Ciclomotores e Motociclos que marcaram uma geração – Honda CB 500 Four

01/08/2022

A 17 de novembro de 1906, nasceu na aldeia de Komyo (Hamamatsu), o filho mais velho de um ferreiro de nome Soichiro Honda. Ao que consta, não se interessava verdadeiramente pela escola, mas era genial na prática e aos 16 anos o jovem foi para Tóquio como aprendiz numa oficina mecânica, sendo que, anos mais tarde, voltou para Hamamatsu e abriu a sua própria oficina.

Numa fase inicial dedicava-se a produzir segmentos para pistões e é em 1937 (dois anos antes da Segunda Guerra Mundial) que nasce a “Tokai Seiki Heavy Industries”, mas com a guerra tudo se complicou e o Japão pagou um preço muito alto, incluindo o bombardeamento com bombas atómicas que, felizmente, nunca mais repetiu na história e esperemos que assim continue!

Em outubro de 1946 Honda, com 40 anos, criou o Instituto de Pesquisas Técnicas e, tal como muitas outras marcas japonesas e não só, viu que para mitigar a situação caótica era fundamental apostar na mobilidade das pessoas, algo que fosse barato, simples e robusto.

Ao que consta, primeiro comprou um lote de motores de geradores que adaptou em bicicletas, mas logo percebeu que podia criar a sua própria moto e em 1948 foi fundada a Honda Motor Co. Ltd. e logo no ano seguinte lança a revolucionária Honda Dream D-Type (Sonho, em Português), com 98 cc e 3 cv, sendo que o mundo nunca mais foi o mesmo daí para a frente!

Estavam dados os primeiros passos para que o maior construtor de motores a nível mundial chegasse aos dias de hoje com a dimensão que tem! Aliás, em 2019, aquando dos seus 70 anos, a marca atingiu a marca memorável de 400 milhões de unidades de motos, de todos os tamanhos e cilindradas! Feito verdadeiramente inacreditável! De facto, já em 1959 a marca tornou-se o maior fabricante mundial, muito graças ao sucesso da Honda (Super) Cub!

 

Soichiro era um verdadeiro génio e um empreendedor nato que nunca se dava por satisfeito, procurando sempre novos projetos, fazer cada vez melhor, sempre com mais qualidade e tecnologia, fossem carros, motos, geradores, motores para barcos ou máquinas agrícolas…

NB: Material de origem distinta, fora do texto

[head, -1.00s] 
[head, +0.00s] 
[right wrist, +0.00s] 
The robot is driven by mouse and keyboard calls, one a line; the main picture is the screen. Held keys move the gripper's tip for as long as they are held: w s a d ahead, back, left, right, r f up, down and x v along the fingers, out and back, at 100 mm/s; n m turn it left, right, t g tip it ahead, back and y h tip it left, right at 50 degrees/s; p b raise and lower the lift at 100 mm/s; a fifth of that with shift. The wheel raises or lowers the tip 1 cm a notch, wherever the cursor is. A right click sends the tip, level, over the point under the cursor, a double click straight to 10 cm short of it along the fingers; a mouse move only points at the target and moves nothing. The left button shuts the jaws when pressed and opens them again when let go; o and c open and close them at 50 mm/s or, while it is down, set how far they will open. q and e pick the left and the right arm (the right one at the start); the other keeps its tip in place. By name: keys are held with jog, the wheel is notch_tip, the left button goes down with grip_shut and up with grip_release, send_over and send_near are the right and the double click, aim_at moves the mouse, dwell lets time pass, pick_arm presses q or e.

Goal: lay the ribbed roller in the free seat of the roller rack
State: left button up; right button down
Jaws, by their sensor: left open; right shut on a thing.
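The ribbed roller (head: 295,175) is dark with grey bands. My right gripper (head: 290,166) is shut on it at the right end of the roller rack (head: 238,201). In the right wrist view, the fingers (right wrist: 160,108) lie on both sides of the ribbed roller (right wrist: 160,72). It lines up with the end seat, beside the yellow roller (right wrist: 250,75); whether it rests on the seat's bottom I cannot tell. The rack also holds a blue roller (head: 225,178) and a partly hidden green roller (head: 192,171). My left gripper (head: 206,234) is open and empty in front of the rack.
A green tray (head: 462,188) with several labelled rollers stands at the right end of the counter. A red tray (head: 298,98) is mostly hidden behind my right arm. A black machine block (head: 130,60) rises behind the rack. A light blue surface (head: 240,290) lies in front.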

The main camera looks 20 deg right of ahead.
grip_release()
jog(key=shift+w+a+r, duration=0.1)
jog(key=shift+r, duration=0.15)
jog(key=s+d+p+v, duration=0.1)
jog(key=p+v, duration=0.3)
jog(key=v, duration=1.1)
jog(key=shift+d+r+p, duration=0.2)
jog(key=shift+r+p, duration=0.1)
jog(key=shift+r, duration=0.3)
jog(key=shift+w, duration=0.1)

Além disso, era um fã confesso pela competição! Adorava as pistas, os circuitos, poder fazer frente aos melhores do mundo e vencer, sempre que possível! Não é à toa que o palmarés da marca em termos desportivo é de uma riqueza e diversidade extrema, o que não invalida que não tenham existido muitos fracassos, mas a filosofia de que se aprende mais com as derrotas que com as vitórias era levada ao extremo, bem como a máxima “o objetivo da tecnologia é ajudar as pessoas”!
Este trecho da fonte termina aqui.